■ EXERCISE AIM ■
Give an exact copy of every line, leaving images out.
BEGIN
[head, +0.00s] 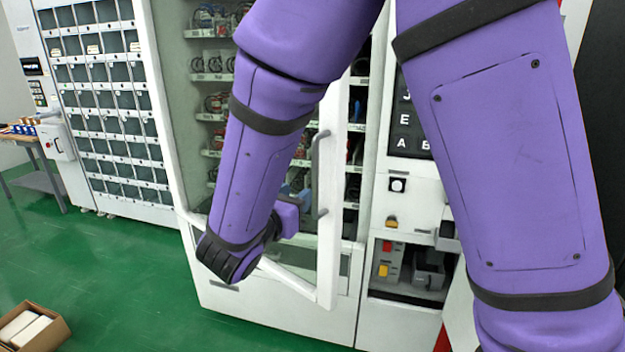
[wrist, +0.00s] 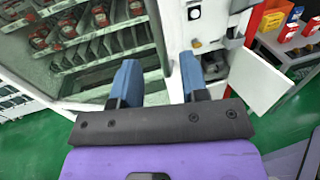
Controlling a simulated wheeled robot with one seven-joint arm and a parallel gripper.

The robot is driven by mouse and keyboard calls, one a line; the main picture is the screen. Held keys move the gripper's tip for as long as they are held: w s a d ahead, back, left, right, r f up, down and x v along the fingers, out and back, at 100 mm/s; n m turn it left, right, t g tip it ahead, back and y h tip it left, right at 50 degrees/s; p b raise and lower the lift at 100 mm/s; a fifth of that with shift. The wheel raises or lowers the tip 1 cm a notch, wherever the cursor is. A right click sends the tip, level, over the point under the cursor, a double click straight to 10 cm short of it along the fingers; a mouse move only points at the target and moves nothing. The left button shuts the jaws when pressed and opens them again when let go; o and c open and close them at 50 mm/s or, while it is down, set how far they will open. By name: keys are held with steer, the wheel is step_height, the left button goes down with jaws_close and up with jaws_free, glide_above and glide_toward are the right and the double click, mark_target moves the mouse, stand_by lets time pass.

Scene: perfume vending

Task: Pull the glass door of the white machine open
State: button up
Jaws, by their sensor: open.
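The white machine (head: 275,318) stands in the middle of the head view, with coiled racks of goods inside. Its glass door (head: 329,215) stands ajar, its white right edge swung out from the body with a gap showing the shelves. A grey bar handle (head: 316,165) is on that edge. My gripper (head: 287,216) is in front of the door, left of the handle's lower end, partly hidden by my wrist. In the wrist view my gripper (wrist: 158,72) has its two blue fingers apart, with nothing clearly held between them. Whether a finger touches the door cannot be told.
A locker-style machine (head: 105,100) stands on the left. A keypad panel (head: 407,135) and an open bin with coloured items are on the right. A cardboard box (head: 55,330) lies on the green floor at lower left. The floor before the machine is otherwise clear.

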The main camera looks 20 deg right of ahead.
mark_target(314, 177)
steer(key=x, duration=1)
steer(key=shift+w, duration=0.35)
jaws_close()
END
■ TASK RESULT ■
[head, +0.00s] 
[wrist, +0.00s] 
Controlling a simulated wheeled robot with one seven-joint arm and a parallel gripper.

The robot is driven by mouse and keyboard calls, one a line; the main picture is the screen. Held keys move the gripper's tip for as long as they are held: w s a d ahead, back, left, right, r f up, down and x v along the fingers, out and back, at 100 mm/s; n m turn it left, right, t g tip it ahead, back and y h tip it left, right at 50 degrees/s; p b raise and lower the lift at 100 mm/s; a fifth of that with shift. The wheel raises or lowers the tip 1 cm a notch, wherever the cursor is. A right click sends the tip, level, over the point under the cursor, a double click straight to 10 cm short of it along the fingers; a mouse move only points at the target and moves nothing. The left button shuts the jaws when pressed and opens them again when let go; o and c open and close them at 50 mm/s or, while it is down, set how far they will open. By name: keys are held with steer, the wheel is step_height, the left button goes down with jaws_close and up with jaws_free, glide_above and glide_toward are the right and the double click, mark_target moves the mouse, stand_by lets time pass.

Scene: perfume vending

Task: Pull the glass door of the white machine open
State: button up
Jaws, by their sensor: open.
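The white machine (head: 275,318) stands in the middle of the head view, with coiled racks of goods inside. Its glass door (head: 329,215) stands ajar, its white right edge swung out from the body with a gap showing the shelves. A grey bar handle (head: 316,165) is on that edge. My gripper (head: 287,216) is in front of the door, left of the handle's lower end, partly hidden by my wrist. In the wrist view my gripper (wrist: 158,72) has its two blue fingers apart, with nothing clearly held between them. Whether a finger touches the door cannot be told.
A locker-style machine (head: 105,100) stands on the left. A keypad panel (head: 407,135) and an open bin with coloured items are on the right. A cardboard box (head: 55,330) lies on the green floor at lower left. The floor before the machine is otherwise clear.

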The main camera looks 20 deg right of ahead.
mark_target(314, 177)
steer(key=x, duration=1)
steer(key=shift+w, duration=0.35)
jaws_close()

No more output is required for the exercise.